+++ STORED ROWS +++
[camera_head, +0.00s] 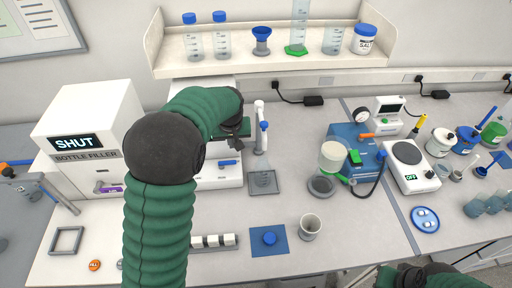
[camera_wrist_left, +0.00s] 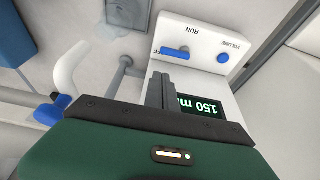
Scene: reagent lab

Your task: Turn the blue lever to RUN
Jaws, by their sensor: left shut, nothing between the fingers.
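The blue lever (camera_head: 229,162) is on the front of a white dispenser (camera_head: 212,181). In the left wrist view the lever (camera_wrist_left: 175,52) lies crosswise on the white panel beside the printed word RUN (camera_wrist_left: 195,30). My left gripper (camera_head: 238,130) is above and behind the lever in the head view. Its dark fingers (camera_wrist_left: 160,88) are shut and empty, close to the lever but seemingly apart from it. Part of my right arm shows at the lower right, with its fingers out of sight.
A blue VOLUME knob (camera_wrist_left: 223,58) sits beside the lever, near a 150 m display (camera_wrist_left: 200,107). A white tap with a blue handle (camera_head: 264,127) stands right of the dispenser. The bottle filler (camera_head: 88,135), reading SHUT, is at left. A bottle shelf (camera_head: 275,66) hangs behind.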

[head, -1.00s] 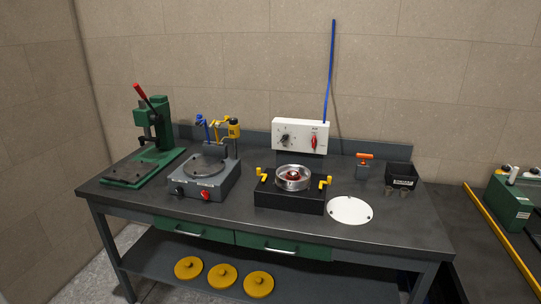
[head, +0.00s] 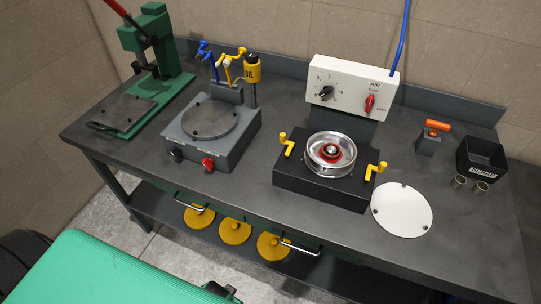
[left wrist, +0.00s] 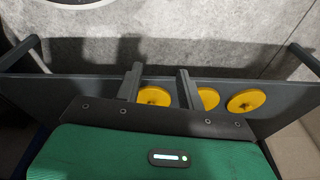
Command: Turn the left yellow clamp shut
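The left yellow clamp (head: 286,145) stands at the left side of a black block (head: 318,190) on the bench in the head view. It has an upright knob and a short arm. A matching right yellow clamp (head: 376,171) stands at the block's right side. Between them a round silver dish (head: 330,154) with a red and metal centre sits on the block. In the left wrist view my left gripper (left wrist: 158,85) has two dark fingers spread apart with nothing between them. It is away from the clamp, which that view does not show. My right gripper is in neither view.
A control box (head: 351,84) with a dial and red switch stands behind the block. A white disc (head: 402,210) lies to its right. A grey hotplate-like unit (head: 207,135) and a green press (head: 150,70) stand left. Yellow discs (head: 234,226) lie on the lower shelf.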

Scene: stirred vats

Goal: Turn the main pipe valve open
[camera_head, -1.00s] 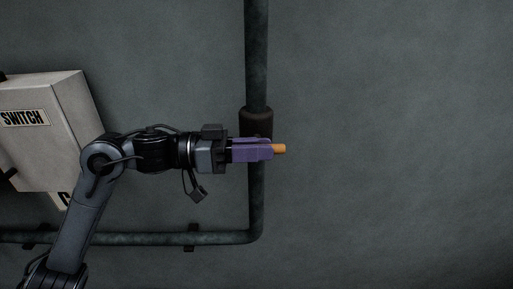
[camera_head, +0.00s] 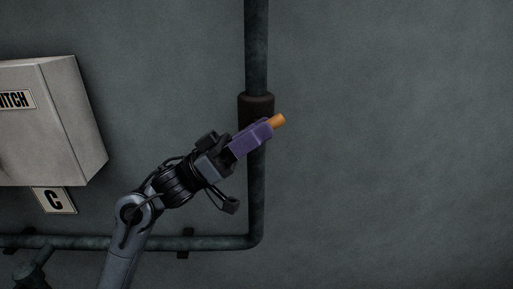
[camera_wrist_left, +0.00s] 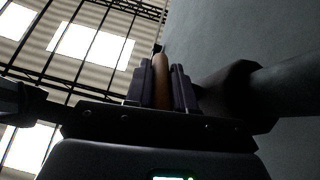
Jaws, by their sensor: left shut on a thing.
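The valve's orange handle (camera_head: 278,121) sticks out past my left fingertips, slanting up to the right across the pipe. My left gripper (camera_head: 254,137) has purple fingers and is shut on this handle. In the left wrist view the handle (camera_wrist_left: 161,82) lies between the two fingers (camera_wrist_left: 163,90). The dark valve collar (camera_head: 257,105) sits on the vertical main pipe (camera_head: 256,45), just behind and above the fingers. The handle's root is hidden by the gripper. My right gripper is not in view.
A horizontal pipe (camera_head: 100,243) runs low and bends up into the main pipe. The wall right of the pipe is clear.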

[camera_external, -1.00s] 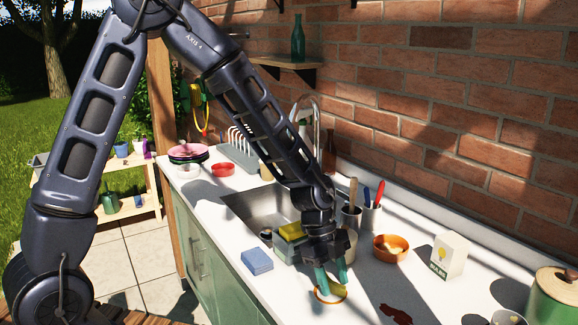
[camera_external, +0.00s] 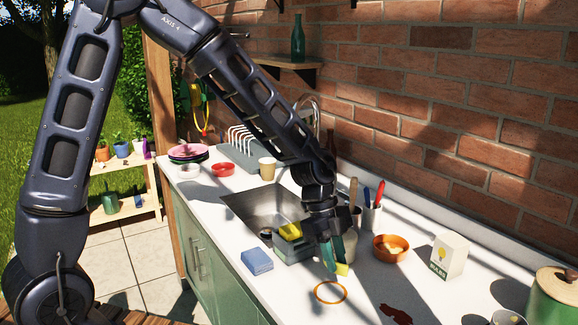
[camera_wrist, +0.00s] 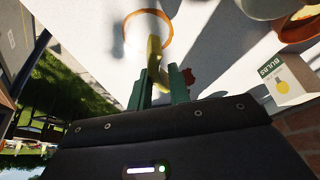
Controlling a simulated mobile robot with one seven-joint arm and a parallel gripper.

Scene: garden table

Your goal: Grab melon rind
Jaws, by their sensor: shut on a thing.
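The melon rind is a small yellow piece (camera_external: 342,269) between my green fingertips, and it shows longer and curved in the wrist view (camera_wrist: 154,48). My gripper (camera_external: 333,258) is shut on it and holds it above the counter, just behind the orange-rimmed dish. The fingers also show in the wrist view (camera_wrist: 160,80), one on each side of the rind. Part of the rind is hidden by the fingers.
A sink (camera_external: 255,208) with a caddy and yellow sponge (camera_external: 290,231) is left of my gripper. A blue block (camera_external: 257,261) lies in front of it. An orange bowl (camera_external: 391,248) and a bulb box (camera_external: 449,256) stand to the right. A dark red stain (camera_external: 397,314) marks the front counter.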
+++
+++ STORED ROWS +++
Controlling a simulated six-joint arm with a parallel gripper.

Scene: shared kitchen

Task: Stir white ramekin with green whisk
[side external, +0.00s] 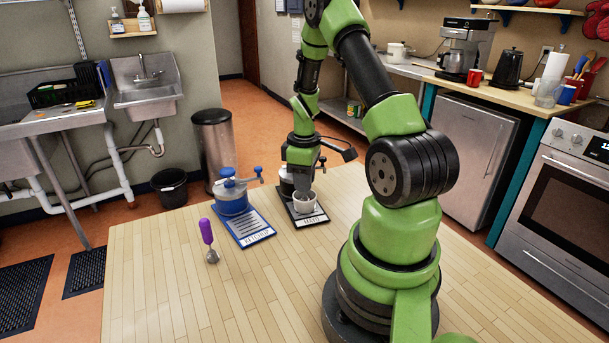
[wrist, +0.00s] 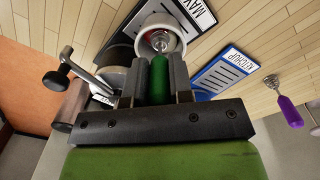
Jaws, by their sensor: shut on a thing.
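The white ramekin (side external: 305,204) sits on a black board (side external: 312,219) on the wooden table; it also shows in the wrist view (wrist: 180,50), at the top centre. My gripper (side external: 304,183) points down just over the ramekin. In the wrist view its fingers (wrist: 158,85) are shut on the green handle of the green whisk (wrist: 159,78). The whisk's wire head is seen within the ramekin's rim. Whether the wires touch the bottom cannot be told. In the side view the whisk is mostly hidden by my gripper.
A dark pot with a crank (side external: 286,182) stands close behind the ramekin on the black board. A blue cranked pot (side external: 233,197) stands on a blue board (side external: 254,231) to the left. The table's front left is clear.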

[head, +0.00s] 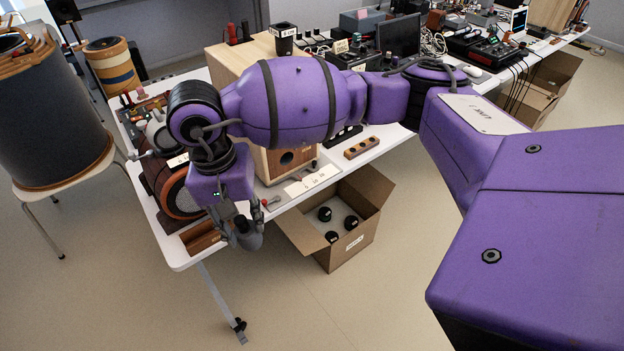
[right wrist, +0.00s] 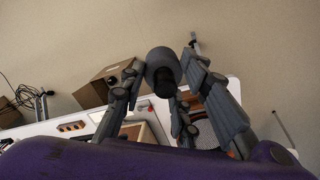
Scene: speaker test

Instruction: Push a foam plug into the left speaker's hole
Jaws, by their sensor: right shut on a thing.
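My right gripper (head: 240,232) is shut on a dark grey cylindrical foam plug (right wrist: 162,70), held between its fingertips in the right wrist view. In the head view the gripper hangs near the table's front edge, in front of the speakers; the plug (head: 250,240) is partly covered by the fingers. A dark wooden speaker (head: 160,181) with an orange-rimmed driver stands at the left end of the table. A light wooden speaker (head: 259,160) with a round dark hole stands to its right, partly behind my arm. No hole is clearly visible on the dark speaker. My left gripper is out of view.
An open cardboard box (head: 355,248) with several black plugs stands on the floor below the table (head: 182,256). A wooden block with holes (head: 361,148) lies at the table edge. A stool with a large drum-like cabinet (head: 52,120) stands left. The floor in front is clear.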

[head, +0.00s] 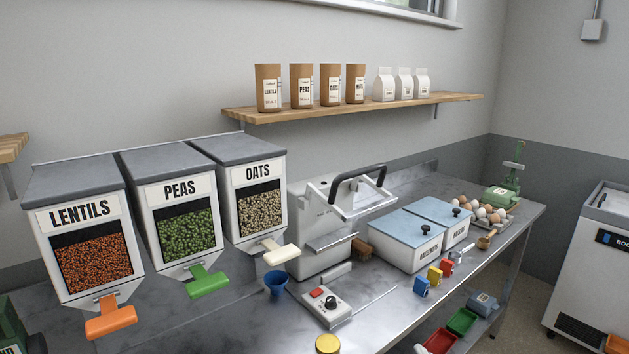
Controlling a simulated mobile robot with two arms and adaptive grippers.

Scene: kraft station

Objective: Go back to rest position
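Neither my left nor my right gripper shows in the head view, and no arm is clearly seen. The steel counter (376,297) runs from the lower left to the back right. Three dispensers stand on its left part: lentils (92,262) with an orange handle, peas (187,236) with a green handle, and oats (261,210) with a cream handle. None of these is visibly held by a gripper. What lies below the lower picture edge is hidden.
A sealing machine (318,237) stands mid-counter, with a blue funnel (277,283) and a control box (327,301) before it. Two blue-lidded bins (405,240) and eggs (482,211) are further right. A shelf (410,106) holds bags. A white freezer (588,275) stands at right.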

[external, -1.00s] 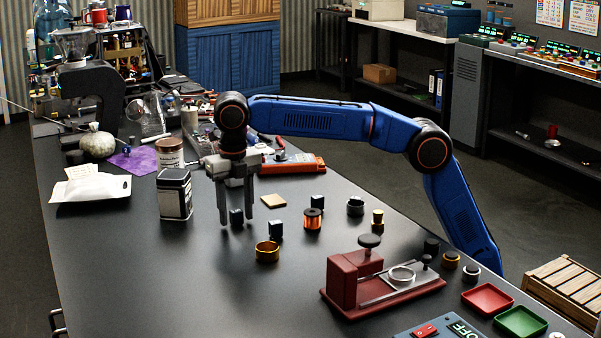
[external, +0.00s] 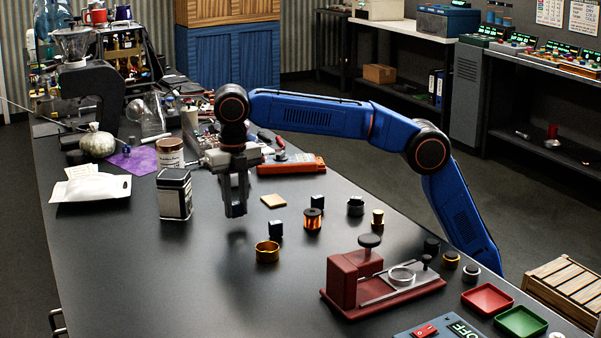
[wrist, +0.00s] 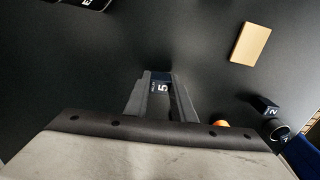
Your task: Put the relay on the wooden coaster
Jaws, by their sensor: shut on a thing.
+++
▶ **WHAT NEEDS TO BE DONE**: Print exactly what appears from the line holding "Your task: Turn the blue lever to RUN" down to the line holding "[left wrist, +0.00s]", both ends kept, leaving out the pictures.

▶ **RESULT FOR THIS EXERCISE**:
Your task: Turn the blue lever to RUN
Jaws, by their sensor: left shut, nothing between the fingers.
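The blue lever (camera_head: 229,162) is on the front of a white dispenser (camera_head: 212,181). In the left wrist view the lever (camera_wrist_left: 175,52) lies crosswise on the white panel beside the printed word RUN (camera_wrist_left: 195,30). My left gripper (camera_head: 238,130) is above and behind the lever in the head view. Its dark fingers (camera_wrist_left: 160,88) are shut and empty, close to the lever but seemingly apart from it. Part of my right arm shows at the lower right, with its fingers out of sight.
A blue VOLUME knob (camera_wrist_left: 223,58) sits beside the lever, near a 150 m display (camera_wrist_left: 200,107). A white tap with a blue handle (camera_head: 264,127) stands right of the dispenser. The bottle filler (camera_head: 88,135), reading SHUT, is at left. A bottle shelf (camera_head: 275,66) hangs behind.

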[head, -1.00s] 
[head, +0.00s] 
[left wrist, +0.00s] 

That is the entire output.